Stated goal
Restate the records below word for word, and omit the images they hold.

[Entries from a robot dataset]
────────────────────────────────────────
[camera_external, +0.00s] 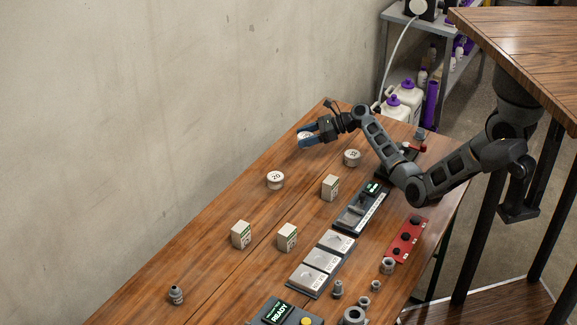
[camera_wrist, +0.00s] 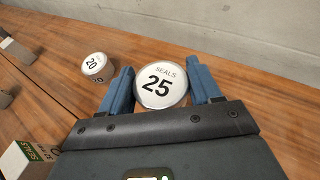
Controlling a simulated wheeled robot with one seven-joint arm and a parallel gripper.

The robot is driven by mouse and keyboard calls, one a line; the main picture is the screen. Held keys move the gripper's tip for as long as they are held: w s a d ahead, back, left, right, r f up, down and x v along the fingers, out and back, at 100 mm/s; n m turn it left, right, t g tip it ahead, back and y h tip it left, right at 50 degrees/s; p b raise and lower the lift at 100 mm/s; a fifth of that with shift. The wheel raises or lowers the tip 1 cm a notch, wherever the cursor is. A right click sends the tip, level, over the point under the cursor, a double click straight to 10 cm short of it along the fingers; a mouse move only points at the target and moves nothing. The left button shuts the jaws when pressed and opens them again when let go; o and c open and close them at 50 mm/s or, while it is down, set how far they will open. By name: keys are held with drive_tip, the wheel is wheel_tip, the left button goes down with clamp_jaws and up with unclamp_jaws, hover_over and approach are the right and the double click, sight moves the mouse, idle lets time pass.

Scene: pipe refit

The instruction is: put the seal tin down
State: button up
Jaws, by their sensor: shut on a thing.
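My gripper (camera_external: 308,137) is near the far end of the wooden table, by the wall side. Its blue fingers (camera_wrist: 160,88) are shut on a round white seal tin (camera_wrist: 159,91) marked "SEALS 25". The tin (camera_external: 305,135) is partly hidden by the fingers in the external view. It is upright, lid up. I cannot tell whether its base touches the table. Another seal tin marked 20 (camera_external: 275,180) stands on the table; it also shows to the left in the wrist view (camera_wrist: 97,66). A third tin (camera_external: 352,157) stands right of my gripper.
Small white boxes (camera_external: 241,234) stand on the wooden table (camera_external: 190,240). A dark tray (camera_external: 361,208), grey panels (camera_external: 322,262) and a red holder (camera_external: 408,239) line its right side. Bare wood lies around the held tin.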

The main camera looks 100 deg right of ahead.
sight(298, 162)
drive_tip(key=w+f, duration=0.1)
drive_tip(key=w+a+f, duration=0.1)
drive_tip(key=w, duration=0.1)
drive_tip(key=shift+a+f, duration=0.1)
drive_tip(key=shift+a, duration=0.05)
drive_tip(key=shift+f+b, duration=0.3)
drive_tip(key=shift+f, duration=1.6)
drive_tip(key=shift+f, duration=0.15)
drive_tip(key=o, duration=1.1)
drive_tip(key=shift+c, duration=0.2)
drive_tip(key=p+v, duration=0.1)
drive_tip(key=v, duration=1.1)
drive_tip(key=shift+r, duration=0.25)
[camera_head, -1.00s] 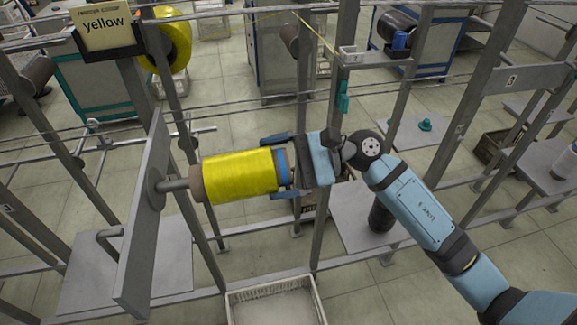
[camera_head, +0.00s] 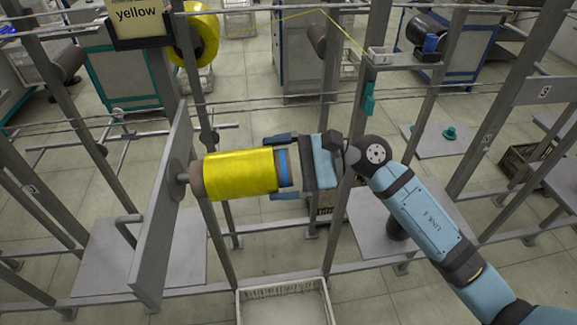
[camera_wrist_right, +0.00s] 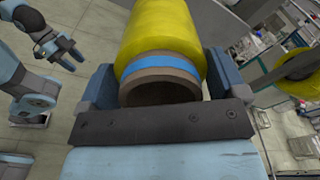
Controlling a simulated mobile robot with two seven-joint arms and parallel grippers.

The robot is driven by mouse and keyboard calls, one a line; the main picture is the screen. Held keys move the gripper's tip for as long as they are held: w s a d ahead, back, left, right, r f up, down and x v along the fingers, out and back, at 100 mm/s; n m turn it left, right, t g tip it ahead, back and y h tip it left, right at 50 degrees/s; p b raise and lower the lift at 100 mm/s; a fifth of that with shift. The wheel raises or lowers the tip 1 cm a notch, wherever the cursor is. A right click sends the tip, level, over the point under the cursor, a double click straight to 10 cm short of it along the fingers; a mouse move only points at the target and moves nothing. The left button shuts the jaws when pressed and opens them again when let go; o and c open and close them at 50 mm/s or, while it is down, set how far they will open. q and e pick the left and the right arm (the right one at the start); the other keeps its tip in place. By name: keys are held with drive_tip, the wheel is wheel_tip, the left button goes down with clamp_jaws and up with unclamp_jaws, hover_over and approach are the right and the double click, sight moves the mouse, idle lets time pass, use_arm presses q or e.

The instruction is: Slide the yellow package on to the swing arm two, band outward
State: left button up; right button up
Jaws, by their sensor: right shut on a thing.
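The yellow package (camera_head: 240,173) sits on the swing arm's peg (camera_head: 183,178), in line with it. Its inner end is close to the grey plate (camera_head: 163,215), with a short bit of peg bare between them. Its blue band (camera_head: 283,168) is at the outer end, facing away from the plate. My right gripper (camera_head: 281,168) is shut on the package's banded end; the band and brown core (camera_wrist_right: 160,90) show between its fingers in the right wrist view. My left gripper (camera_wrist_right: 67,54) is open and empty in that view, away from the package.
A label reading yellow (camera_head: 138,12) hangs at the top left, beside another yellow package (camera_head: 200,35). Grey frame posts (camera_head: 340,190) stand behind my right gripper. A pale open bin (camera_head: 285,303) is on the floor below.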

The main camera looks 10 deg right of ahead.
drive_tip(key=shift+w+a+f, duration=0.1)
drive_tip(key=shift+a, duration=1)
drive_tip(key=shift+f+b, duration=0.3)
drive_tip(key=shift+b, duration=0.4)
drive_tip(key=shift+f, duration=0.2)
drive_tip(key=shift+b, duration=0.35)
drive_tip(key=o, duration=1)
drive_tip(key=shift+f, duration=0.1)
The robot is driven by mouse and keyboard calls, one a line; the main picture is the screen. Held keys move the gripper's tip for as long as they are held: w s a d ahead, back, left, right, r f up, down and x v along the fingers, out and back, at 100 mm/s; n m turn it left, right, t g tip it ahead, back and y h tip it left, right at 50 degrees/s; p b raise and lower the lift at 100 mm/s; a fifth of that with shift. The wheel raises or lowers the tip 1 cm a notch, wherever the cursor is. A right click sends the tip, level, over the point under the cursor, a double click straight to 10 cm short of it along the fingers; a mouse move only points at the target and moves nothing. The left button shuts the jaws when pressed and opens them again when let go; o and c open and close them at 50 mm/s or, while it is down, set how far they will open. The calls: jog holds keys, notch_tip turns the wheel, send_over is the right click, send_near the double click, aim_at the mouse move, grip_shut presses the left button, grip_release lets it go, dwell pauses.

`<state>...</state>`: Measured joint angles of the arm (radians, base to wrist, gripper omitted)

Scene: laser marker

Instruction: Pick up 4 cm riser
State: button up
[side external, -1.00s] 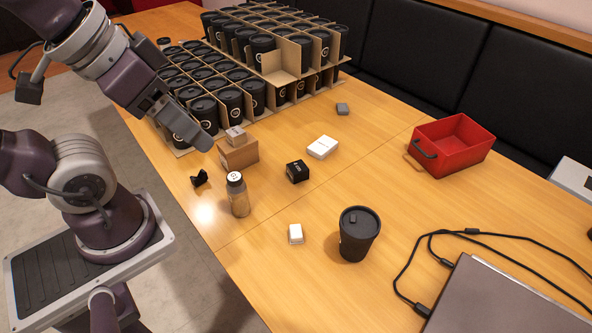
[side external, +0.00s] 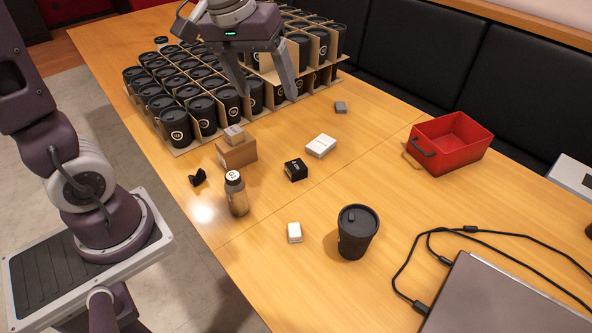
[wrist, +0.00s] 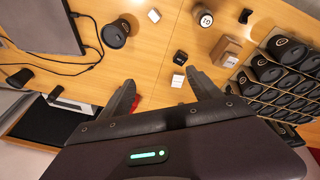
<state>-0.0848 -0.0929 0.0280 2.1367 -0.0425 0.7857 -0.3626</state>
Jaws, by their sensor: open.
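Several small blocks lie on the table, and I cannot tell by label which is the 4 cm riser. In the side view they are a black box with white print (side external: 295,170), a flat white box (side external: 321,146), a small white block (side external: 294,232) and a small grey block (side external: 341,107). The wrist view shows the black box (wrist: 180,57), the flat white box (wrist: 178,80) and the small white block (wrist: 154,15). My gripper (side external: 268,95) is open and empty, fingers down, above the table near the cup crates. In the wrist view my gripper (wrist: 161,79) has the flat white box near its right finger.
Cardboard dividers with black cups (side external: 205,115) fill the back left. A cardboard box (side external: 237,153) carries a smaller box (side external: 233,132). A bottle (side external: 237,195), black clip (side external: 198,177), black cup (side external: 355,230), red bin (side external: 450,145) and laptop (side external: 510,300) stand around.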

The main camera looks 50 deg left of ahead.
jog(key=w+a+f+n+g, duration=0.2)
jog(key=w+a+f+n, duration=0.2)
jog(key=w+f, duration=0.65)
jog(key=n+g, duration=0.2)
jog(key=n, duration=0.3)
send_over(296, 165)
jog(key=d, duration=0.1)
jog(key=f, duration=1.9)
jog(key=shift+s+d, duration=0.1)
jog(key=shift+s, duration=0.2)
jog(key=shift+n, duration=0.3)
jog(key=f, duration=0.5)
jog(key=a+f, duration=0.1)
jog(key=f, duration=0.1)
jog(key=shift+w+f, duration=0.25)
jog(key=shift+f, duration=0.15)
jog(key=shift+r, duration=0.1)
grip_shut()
────────────────────────────────────────
Full output
[camera_external, +0.00s] 
[camera_wrist, +0.00s] 
Controlling a simulated wheeled robot with one seven-joint arm and a parallel gripper.

The robot is driven by mouse and keyboard calls, one a line; the main picture is the screen. Held keys move the gripper's tip for as long as they are held: w s a d ahead, back, left, right, r f up, down and x v along the fingers, out and back, at 100 mm/s; n m turn it left, right, t g tip it ahead, back and y h tip it left, right at 50 degrees/s; p b raise and lower the lift at 100 mm/s; a fifth of that with shift. The wheel raises or lowers the tip 1 cm a notch, wherever the cursor is. A right click sends the tip, level, over the point under the cursor, a double click straight to 10 cm short of it along the fingers; a mouse move only points at the target and moves nothing. The left button shuts the jaws when pressed and opens them again when let go; o and c open and close them at 50 mm/s or, while it is down, set how far they will open. By name: keys are held with drive_tip, the wheel is wheel_tip, the left button goes down with clamp_jaws and up with unclamp_jaws, hover_over and approach are the right and the double click, sight moves the mouse, idle lets time pass.

Scene: pipe refit

The instruction is: put the seal tin down
State: button up
Jaws, by their sensor: shut on a thing.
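My gripper (camera_external: 308,137) is near the far end of the wooden table, by the wall side. Its blue fingers (camera_wrist: 160,88) are shut on a round white seal tin (camera_wrist: 159,91) marked "SEALS 25". The tin (camera_external: 305,135) is partly hidden by the fingers in the external view. It is upright, lid up. I cannot tell whether its base touches the table. Another seal tin marked 20 (camera_external: 275,180) stands on the table; it also shows to the left in the wrist view (camera_wrist: 97,66). A third tin (camera_external: 352,157) stands right of my gripper.
Small white boxes (camera_external: 241,234) stand on the wooden table (camera_external: 190,240). A dark tray (camera_external: 361,208), grey panels (camera_external: 322,262) and a red holder (camera_external: 408,239) line its right side. Bare wood lies around the held tin.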

The main camera looks 100 deg right of ahead.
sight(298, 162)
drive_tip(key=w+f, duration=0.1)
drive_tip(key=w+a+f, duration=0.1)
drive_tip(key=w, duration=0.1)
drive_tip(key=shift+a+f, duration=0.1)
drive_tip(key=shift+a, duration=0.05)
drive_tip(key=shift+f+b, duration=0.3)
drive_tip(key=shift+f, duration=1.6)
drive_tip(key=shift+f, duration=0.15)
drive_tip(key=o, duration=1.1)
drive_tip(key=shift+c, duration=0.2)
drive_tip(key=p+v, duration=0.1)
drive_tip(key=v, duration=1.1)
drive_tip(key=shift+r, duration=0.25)
[camera_head, -1.00s] 
[camera_head, +0.00s] 
[camera_wrist_right, +0.00s] 
Controlling a simulated mobile robot with two seven-joint arms and parallel grippers.

The robot is driven by mouse and keyboard calls, one a line; the main picture is the screen. Held keys move the gripper's tip for as long as they are held: w s a d ahead, back, left, right, r f up, down and x v along the fingers, out and back, at 100 mm/s; n m turn it left, right, t g tip it ahead, back and y h tip it left, right at 50 degrees/s; p b raise and lower the lift at 100 mm/s; a fifth of that with shift. The wheel raises or lowers the tip 1 cm a notch, wherever the cursor is. A right click sends the tip, level, over the point under the cursor, a double click straight to 10 cm short of it along the fingers; a mouse move only points at the target and moves nothing. The left button shuts the jaws when pressed and opens them again when let go; o and c open and close them at 50 mm/s or, while it is down, set how far they will open. q and e pick the left and the right arm (the right one at the start); the other keeps its tip in place. By name: keys are held with drive_tip, the wheel is wheel_tip, the left button goes down with clamp_jaws and up with unclamp_jaws, hover_over and approach are the right and the double click, sight moves the mouse, idle lets time pass, use_arm presses q or e.

The instruction is: Slide the yellow package on to the swing arm two, band outward
State: left button up; right button up
Jaws, by their sensor: right shut on a thing.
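The yellow package (camera_head: 240,173) sits on the swing arm's peg (camera_head: 183,178), in line with it. Its inner end is close to the grey plate (camera_head: 163,215), with a short bit of peg bare between them. Its blue band (camera_head: 283,168) is at the outer end, facing away from the plate. My right gripper (camera_head: 281,168) is shut on the package's banded end; the band and brown core (camera_wrist_right: 160,90) show between its fingers in the right wrist view. My left gripper (camera_wrist_right: 67,54) is open and empty in that view, away from the package.
A label reading yellow (camera_head: 138,12) hangs at the top left, beside another yellow package (camera_head: 200,35). Grey frame posts (camera_head: 340,190) stand behind my right gripper. A pale open bin (camera_head: 285,303) is on the floor below.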

The main camera looks 10 deg right of ahead.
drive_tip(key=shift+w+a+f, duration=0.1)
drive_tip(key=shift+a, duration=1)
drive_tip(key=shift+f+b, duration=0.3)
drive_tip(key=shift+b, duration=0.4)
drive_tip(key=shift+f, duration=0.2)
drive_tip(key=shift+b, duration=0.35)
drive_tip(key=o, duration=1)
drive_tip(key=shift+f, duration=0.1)
The robot is driven by mouse and keyboard calls, one a line; the main picture is the screen. Held keys move the gripper's tip for as long as they are held: w s a d ahead, back, left, right, r f up, down and x v along the fingers, out and back, at 100 mm/s; n m turn it left, right, t g tip it ahead, back and y h tip it left, right at 50 degrees/s; p b raise and lower the lift at 100 mm/s; a fifth of that with shift. The wheel raises or lowers the tip 1 cm a notch, wherever the cursor is. A right click sends the tip, level, over the point under the cursor, a double click straight to 10 cm short of it along the fingers; a mouse move only points at the target and moves nothing. The left button shuts the jaws when pressed and opens them again when let go; o and c open and close them at 50 mm/s or, while it is down, set how far they will open. The calls: jog holds keys, notch_tip turns the wheel, send_over is the right click, send_near the double click, aim_at the mouse move, grip_shut presses the left button, grip_release lets it go, dwell pauses.

`<state>...</state>`: Measured joint angles of the arm (radians, base to wrist, gripper omitted)

Scene: laser marker

Instruction: Pick up 4 cm riser
State: button up
[side external, -1.00s] 
[side external, +0.00s] 
[wrist, +0.00s] 
<state>-0.0848 -0.0929 0.0280 2.1367 -0.0425 0.7857 -0.3626</state>
Jaws, by their sensor: open.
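Several small blocks lie on the table, and I cannot tell by label which is the 4 cm riser. In the side view they are a black box with white print (side external: 295,170), a flat white box (side external: 321,146), a small white block (side external: 294,232) and a small grey block (side external: 341,107). The wrist view shows the black box (wrist: 180,57), the flat white box (wrist: 178,80) and the small white block (wrist: 154,15). My gripper (side external: 268,95) is open and empty, fingers down, above the table near the cup crates. In the wrist view my gripper (wrist: 161,79) has the flat white box near its right finger.
Cardboard dividers with black cups (side external: 205,115) fill the back left. A cardboard box (side external: 237,153) carries a smaller box (side external: 233,132). A bottle (side external: 237,195), black clip (side external: 198,177), black cup (side external: 355,230), red bin (side external: 450,145) and laptop (side external: 510,300) stand around.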

The main camera looks 50 deg left of ahead.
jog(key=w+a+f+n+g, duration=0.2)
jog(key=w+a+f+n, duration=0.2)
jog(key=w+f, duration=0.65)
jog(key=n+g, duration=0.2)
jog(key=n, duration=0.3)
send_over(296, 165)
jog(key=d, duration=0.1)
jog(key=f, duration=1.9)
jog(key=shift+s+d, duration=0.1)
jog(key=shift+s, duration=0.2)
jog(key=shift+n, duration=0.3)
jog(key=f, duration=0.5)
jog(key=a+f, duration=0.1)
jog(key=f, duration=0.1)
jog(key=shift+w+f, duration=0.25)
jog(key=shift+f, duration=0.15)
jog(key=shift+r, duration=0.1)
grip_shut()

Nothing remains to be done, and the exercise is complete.